Suppose we have functions $f: \mathbb{R}^n \rightarrow \mathbb{R}$ and $g: \mathbb{R}^n \rightarrow \mathbb{R}$ and we want to find the maximum of $f(\mathbf{x})$ subject to the constraint $g(\mathbf{x})=0$, for $\mathbf{x} \in \mathbb{R}^n$. We can introduce a new variable $\lambda$ called the Lagrange multiplier and define the Lagrange function as follows: $$\mathcal{L}(\mathbf{x}, \lambda) = f(\mathbf{x}) + \lambda g(\mathbf{x}).$$ The important feature of the Lagrange function is that if $\mathbf{x} \in \mathbb{R}^n$ is a maximum or minimum of $f(\mathbf{x})$ with respect to the constraint $g(\mathbf{x})=0$, then there exists a $\lambda \in \mathbb{R}$ such that $$\nabla_{\mathbf{x}, \lambda}\mathcal{L} = 0 \text{, where }$$ $$\nabla_{\mathbf{x}, \lambda}\mathcal{L} = \left( \frac{\partial \mathcal{L}}{\partial x_1}, \dots, \frac{\partial \mathcal{L}}{\partial x_n}, \frac{\partial \mathcal{L}}{\partial \lambda} \right) .$$

In the first part of your problem we can consider the situation where we have $f(\mathbf{x}) = \sum_{i = 1}^n x_i^4$ and $g(\mathbf{x}) = \sum_{i=1}^n x_i^2 -K$. Therefore we have $\frac{\partial \mathcal{L}}{\partial \lambda} = g(\mathbf{x}) = 0$ and $\frac{\partial \mathcal{L}}{\partial x_i} = 4x_i^3-2\lambda x_i$. From this we can make three observations:

  • $\frac{\partial \mathcal{L}}{\partial x_i} \rvert_{x_i=0} = 0$ for all $\lambda \in \mathbb{R}$.
  • Suppose we have a solution $(\mathbf{x},\lambda)$ to $\nabla_{\mathbf{x}, \lambda}\mathcal{L} = 0$. Then for any two nonzero components $x_i$ and $x_j$ of $\mathbf{x}$, we have $x_i^2=x_j^2$.
  • Both $f(\mathbf{x})$ and $\nabla_{\mathbf{x}, \lambda}\mathcal{L}$ are invariant with respect to permutations on the components of $\mathbf{x}$, i.e., if $(x_1, \dots, x_n)$ is a maximum of $f(\mathbf{x})$ and $\sigma$ is some permutation on the set $\{1,2,\dots,n\}$, then $(x_{\sigma(1)}, x_{\sigma(2)}, \dots, x_{\sigma(n)})$ is also a maximum of $f(\mathbf{x})$.

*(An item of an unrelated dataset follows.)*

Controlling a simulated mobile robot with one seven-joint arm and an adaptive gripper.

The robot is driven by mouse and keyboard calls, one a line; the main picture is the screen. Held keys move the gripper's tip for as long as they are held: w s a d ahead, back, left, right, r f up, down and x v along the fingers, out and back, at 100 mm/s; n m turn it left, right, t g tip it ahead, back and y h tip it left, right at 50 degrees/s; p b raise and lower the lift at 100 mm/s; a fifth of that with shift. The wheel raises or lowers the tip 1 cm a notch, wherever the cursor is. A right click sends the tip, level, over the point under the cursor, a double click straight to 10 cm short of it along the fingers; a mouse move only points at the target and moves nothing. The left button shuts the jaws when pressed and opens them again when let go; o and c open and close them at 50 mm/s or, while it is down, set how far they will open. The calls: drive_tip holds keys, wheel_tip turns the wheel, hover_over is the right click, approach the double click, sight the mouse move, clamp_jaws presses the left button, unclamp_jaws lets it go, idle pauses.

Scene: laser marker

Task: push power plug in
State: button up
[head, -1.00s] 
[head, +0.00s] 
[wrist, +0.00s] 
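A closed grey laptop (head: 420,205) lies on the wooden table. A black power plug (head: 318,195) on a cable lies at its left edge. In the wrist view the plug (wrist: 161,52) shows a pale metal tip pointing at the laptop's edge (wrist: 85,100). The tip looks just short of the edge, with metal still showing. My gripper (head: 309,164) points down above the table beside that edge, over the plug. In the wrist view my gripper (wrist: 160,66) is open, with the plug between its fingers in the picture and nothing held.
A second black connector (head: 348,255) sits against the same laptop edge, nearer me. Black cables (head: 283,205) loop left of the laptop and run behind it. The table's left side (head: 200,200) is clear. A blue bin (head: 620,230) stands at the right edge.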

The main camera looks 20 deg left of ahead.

Now suppose we have a solution $(\mathbf{x}, \lambda)$ to $\nabla_{\mathbf{x}, \lambda}\mathcal{L} = 0$ such that $\mathbf{x}$ has $n$ nonzero components. Since all nonzero entries are equal, $$g(\mathbf{x})=0 \implies \sum_{i=1}^n x_i^2 = K \implies nx_1^2=K \implies x_i = \pm \sqrt{\frac{K}{n}},$$ and so $f(\mathbf{x})=\frac{K^2}{n}$. By a similar calculation we can find that for any solution $(\mathbf{x}, \lambda)$ to $\nabla_{\mathbf{x}, \lambda}\mathcal{L} = 0$ such that $\mathbf{x}$ has $m$ nonzero components, $f(\mathbf{x}) = \frac{K^2}{m}$, for $1\leq m\leq n$. Thus we find that there are $2n$ distinct maxima of $f(\mathbf{x})$ of the form $(\pm \sqrt{K}, 0,0, \dots), (0,\pm \sqrt{K}, 0, \dots)$, etc., and $2^n$ distinct minima of the form $(\pm \sqrt{\frac{K}{n}}, \pm \sqrt{\frac{K}{n}}, \dots).$

If we were to go through this whole process again for the $L^1$ case, i.e., with $f(\mathbf{x}) = \sum_{i=1}^n |x_i|$ and $g(\mathbf{x}) = \sum_{i=1}^n x_i^2 -K$, we would find that for any $\mathbf{x} \in \mathbb{R}^n$ with $m$ nonzero components which solves $\nabla_{\mathbf{x}, \lambda}\mathcal{L} = 0$, $f(\mathbf{x}) = \sqrt{mK}$, for $1\leq m \leq n$. Similarly to before, this gives us $2n$ distinct minima of $f(\mathbf{x})$ of the form $(\pm \sqrt{K}, 0,0, \dots), (0,\pm \sqrt{K}, 0, \dots)$, etc., and $2^n$ distinct maxima of the form $(\pm \sqrt{\frac{K}{n}}, \pm \sqrt{\frac{K}{n}}, \dots).$

Further, if we let $f(\mathbf{X})=\sum_{i=1}^n x_i^n$ for any even $n>2$, we would find an identical relation between maxima and minima of $L^1$ and $L^n$ norms over a sphere.

I hope this conforms to the spirit of your question! (BTW, if you are just concerned with $n$-tuples with positive components, your solution is the subset of the Lagrange method solutions which have positive components. In this case the relation still holds.)